[Task instructions]: Identify the lines that contain the word "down", then copy them.

[Data]:
☆ ☆ ☆
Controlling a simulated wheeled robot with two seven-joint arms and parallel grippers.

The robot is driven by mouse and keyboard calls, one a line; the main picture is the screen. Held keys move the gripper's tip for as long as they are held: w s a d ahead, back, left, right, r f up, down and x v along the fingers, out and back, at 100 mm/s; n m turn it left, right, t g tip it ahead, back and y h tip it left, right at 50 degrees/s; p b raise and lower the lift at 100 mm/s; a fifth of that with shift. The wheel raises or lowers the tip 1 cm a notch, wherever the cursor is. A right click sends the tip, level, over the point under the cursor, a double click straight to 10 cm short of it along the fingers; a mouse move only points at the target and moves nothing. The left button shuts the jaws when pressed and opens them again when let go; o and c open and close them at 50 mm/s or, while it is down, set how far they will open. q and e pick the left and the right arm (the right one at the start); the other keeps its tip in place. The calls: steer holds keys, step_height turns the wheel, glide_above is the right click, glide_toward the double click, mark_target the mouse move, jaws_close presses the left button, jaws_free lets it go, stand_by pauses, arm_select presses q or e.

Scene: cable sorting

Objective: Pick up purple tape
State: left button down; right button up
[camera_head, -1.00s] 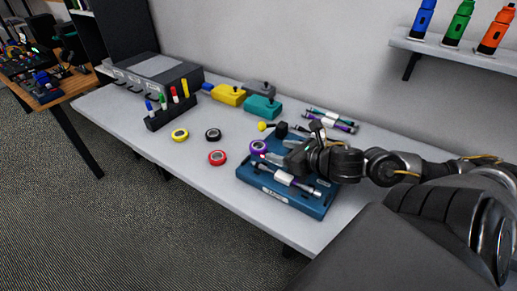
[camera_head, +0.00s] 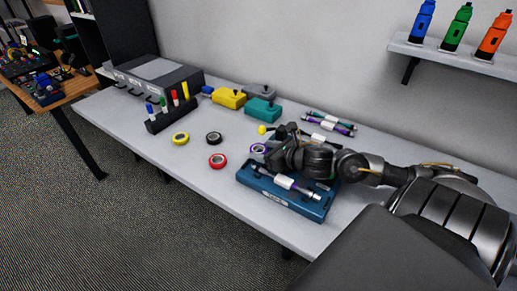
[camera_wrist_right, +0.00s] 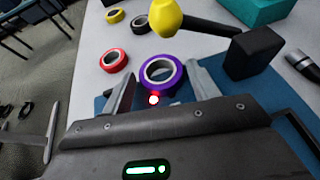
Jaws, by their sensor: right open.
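The purple tape (camera_head: 258,149) is a roll with a white core, at the far left edge of the blue tray (camera_head: 262,192). In the right wrist view the purple tape (camera_wrist_right: 176,85) lies flat, just ahead of and partly between the fingertips. My right gripper (camera_wrist_right: 160,72) is open, with one finger on each side of the roll. No firm contact shows. In the head view my right gripper (camera_head: 268,150) hides part of the tray and its contents. My left gripper is not in view.
Red (camera_head: 218,161), black (camera_head: 214,138) and yellow (camera_head: 181,138) tape rolls lie to the left. A yellow knob (camera_wrist_right: 166,17) on a black rod and a black block (camera_wrist_right: 252,54) stand close by the fingers. A marker holder (camera_head: 172,118) stands further left. The table front-left is clear.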

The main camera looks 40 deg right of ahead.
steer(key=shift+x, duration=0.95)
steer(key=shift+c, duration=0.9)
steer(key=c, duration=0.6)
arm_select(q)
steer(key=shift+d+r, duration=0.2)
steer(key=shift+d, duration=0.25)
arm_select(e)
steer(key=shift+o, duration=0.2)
☆ ☆ ☆
[Answer]:
The robot is driven by mouse and keyboard calls, one a line; the main picture is the screen. Held keys move the gripper's tip for as long as they are held: w s a d ahead, back, left, right, r f up, down and x v along the fingers, out and back, at 100 mm/s; n m turn it left, right, t g tip it ahead, back and y h tip it left, right at 50 degrees/s; p b raise and lower the lift at 100 mm/s; a fifth of that with shift. The wheel raises or lowers the tip 1 cm a notch, wherever the cursor is. A right click sends the tip, level, over the point under the cursor, a double click straight to 10 cm short of it along the fingers; a mouse move only points at the target and moves nothing. The left button shuts the jaws when pressed and opens them again when let go; o and c open and close them at 50 mm/s or, while it is down, set how far they will open. q and e pick the left and the right arm (the right one at the start); the other keeps its tip in place. The calls: steer holds keys, step_height turns the wheel, glide_above is the right click, glide_toward the double click, mark_target the mouse move, jaws_close presses the left button, jaws_free lets it go, stand_by pauses, arm_select presses q or e.
State: left button down; right button up

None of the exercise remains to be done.